Thursday, May 25, 2006

genre!

So there's this thing with "genre fiction" right? It's not considered "literary" and is much derided by the whomever, yet the NYT has gotten on board with its relevance in the here and now and are doing the serialized (quel anachronism) genre fiction in the Sunday magazine (along with the humorous 1st person essay and the graphic novel, these three things being some sort of zeitgeist as it were).

I, too, have gotten on board.

Among the five bazillion things my 19th c mystery lit class taught me:
a) Whatever line there is dividing genre fiction and literary fiction is stupid and imaginary.
b) How awesome it is that genre fiction can both have totally relevant commentary on anything at all and be fun to read. How much more I buy into said commentary when the writer obviously isn't taking her/himself waaaay too seriously as seems to be the case with most writers of mystery.
c) Though he may be one of these taking himself too seriously sorts, I can in fact enjoy the Dickens.

I confess my dilettante status in the canon of "genre fiction"--although I'm now quite well read in the 19th-c mystery, I'm not yet caught up to my Raymond Chandlers and my James Ellroys. My sci-fi is dismal at best. Some Ray Bradbury, fast forward to Jonathan Lethem, Ender's Game, and that about spells it out.

I just finished reading Octavia Butler's Kindred, her totally scary novel about time travelling to the antebellum South. And of course I feel crappy and bandwagonriffic for only hearing of her when she died earlier this year. In any case that book is going to haunt me for a while. So mostly I'm just saying read that book.

Wednesday, May 17, 2006

two posts in one day !?

Actually, Muskrat Lovely made me want to write something about where I'm from. I set out to write about the Elvis impersonator who read at church with his pompadour and his white shoes. I wanted to write fiction. And I wrote this:

There is a place in Virginia where you can find cruciform crystals on the ground. Fairy Crosses, but who crucifies a fairy. I read about it in Rock & Gem. I wanted to go there more badly than any of the places where the rocks fluoresce or drip or float. Where I lived there was iron in the hills. Natural magnets but I never found one. Had to go to the rock and gem collection at Harvard to see one from my hometown. Our celebrity rock. We found slag instead, leftovers. It was something like obsidian, but more opaque. It cleaved like obsidian and there’d be this glassy bivalve shape, blue like a robin’s egg or that sea green color I was so wild about. It went into the box with the others, the conglomerate from the beach, the gneiss from the hike in the High Peaks. Even the fragment I picked up from the rubble pile when the movie theater collapsed. It was a piece of concrete with a shard of tile mortared to it. The tile was blue and translucent, not at all like pottery. There was something geologic about it, hence into the box. There was also a small square of marble, very dark with almost no veins, from when they were redoing the church. It must have been cut from a slab to make room for molding or a door frame. I must have removed it from a box of scraps, stealthily. That marble could have come from anywhere.

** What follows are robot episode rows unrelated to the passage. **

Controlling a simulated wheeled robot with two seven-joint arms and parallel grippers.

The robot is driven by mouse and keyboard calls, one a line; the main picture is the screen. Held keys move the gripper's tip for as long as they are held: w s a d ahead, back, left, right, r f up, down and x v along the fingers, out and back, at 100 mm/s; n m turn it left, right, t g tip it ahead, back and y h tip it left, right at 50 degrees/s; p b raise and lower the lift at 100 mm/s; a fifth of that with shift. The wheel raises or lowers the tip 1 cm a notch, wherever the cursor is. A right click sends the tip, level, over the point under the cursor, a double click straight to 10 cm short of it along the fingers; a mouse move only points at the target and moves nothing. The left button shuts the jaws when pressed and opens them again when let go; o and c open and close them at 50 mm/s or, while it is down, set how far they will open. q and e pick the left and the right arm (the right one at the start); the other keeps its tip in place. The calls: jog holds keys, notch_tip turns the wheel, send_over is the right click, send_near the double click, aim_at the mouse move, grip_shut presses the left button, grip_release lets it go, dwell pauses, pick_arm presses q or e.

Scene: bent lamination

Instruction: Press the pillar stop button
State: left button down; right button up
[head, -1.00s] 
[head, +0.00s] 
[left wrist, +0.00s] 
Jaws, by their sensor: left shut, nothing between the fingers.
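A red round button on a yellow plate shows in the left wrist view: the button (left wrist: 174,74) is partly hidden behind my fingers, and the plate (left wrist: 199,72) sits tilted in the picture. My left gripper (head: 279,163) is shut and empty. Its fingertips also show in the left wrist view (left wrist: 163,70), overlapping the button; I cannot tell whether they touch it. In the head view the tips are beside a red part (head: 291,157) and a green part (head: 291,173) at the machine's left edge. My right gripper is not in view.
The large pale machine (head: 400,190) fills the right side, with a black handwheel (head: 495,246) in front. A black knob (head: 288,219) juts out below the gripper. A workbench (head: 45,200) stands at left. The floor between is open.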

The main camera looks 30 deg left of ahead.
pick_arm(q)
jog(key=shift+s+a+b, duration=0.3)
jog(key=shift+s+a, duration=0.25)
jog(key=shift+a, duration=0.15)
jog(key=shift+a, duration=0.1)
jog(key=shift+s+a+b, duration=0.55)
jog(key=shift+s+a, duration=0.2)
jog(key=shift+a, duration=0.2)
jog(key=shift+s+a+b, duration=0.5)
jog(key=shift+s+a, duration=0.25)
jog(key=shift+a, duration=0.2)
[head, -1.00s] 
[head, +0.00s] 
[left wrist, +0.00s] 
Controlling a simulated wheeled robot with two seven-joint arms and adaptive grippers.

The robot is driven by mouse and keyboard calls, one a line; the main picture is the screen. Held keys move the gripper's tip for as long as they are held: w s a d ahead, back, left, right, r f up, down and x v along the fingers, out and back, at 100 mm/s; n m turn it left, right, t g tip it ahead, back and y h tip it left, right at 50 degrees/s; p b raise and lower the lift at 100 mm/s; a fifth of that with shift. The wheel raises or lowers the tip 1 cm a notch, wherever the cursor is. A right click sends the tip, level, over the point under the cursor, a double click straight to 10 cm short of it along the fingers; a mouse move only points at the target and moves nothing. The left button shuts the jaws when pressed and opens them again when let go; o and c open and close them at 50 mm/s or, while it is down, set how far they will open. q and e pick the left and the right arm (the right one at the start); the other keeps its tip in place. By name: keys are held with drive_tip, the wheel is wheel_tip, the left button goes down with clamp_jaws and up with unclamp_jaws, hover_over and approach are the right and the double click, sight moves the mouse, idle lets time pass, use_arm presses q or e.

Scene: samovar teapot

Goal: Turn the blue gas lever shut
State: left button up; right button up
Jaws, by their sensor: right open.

documentary film festival!

It rages on in San Francisco--here's the info-- and I couldn't be happier. Well I guess I could be happier if I had more time to go to more of the films, but what are you gonna do? So far I've seen two films and they've made me think all sorts of different things.

Cracked not broken--a movie about a crack whore. Made me think about people with addictions and what the breaking point is between being a functional addict and giving in to it to the point at which you'll sell your body and lose everything. The film didn't really address it, which is probably why I'm still thinking about it.

Muskrat Lovely--a movie about a beauty pageant/muskrat skinning competition. This one got me thinking about how I grew up, and what it is to live in a town with a local beauty pageant that means a lot and where hunting/fishing/trapping are huge parts of so many people's lives. How easy it is to laugh at those people. How hard it is to portray them with dignity. I think this movie walked the line between mockery and homage that was interesting--made me think of other "look at this kooky bunch of people!" documentaries that I've seen. Errol Morris does it best (duh).

One of the shorts before Muskrat Lovely was Aluminum Fowl--watch it here. I don't even know what to say about it except watch it.

So what's on the summer reading list? Tempting me is my two volume Eugene Onegin translated and commented on by Nabokov. I'd also like to read some more mystery--Wilkie Collins, Dickens, Doyle. And my summer project is to learn Galois Theory as Emil Artin wrote about it. And to finish some of the knitting projects I've got going. Doable.

Saturday, May 06, 2006

rhymeswithmaria: now a blog exclusively about pigeons

snazzy, right?

So I was washing my hands in the sink half of my bathroom today and i heard little peeping noises. I looked out the window to discover that a pigeon had built a nest out of twigs and shit, but mostly shit, on our windowsill and there were two baby pigeons in it! I was under the impression that the pigeons we see are actually the baby pigeons and they will someday grow into their full 8-12 ft wingspan mature selves and fly off to taunt pirates at sea, but in fact baby pigeons exist! They have black skin and very sparse yellow feathers. They look like dinosaur birds. Doro and I named them Steve McQueen and Maya Angelou and we love them.

Friday, May 05, 2006

it's been like a hundred years since i've posted.

i exaggerate.

but two things:

my new favorite movie of all time is sherlock, jr., a buster keaton silent film from 1924. he's so genius. that movie is so awesome: it is simultaneously an homage/sendup of sherlock holmes, a metafilm, a jackie chan-esque stunt spectacular, and a laugh a minute. i'm not into freud at all, but watching that film with psychoanalyst goggles on (or even using retroactive psychoanalyst goggles) is spectacular. every window/frame in that movie is a vagina.

my new favorite poem of all time is the rime of the ancient mariner. it makes me wish laudanum would come back in fashion. i don't think i'd personally be into laudanum, but if more people were writing poetry whilst under the influence of it, poetry would be much more exciting.